== Task instructions ==
Return the lines that follow, exactly as they appear, from the first through the one containing "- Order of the"; no pictures are to be included.

== Data excerpt ==
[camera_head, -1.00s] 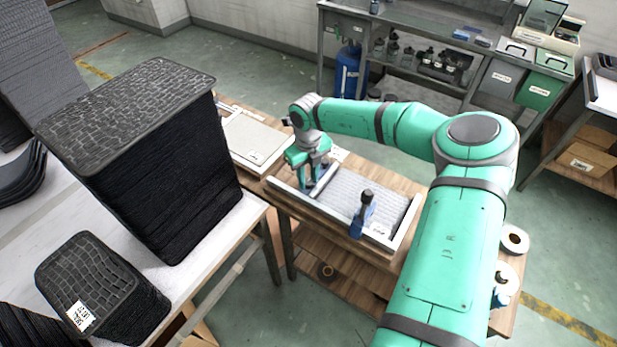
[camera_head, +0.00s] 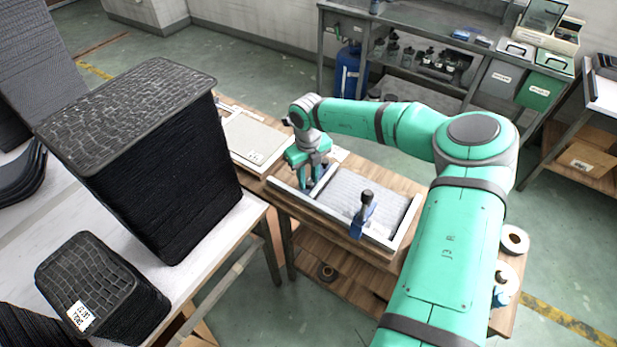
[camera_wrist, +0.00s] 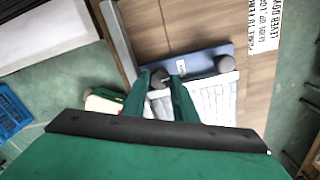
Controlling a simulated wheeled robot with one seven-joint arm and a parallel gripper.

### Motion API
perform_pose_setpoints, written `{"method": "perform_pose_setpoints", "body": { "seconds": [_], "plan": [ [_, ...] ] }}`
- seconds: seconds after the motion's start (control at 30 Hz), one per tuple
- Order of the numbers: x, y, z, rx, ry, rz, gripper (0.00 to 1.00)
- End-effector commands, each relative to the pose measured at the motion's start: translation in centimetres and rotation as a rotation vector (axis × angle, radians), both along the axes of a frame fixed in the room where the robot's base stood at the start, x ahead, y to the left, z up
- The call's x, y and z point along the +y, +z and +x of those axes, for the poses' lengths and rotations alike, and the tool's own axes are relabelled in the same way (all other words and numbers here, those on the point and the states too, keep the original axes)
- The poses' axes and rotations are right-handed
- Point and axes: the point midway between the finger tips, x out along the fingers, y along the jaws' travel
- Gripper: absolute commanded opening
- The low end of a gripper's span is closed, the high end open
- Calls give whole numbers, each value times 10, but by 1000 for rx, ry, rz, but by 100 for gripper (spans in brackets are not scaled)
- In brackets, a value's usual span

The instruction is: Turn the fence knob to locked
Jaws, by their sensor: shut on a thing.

== Correct output ==
[camera_head, -1.00s] 
[camera_head, +0.00s] 
[camera_wrist, +0.00s] 
Controlling a simulated wheeled robot with one seven-joint arm and a parallel gripper.

### Motion API
perform_pose_setpoints, written `{"method": "perform_pose_setpoints", "body": { "seconds": [_], "plan": [ [_, ...] ] }}`
- seconds: seconds after the motion's start (control at 30 Hz), one per tuple
- Order of the numbers: x, y, z, rx, ry, rz, gripper (0.00 to 1.00)

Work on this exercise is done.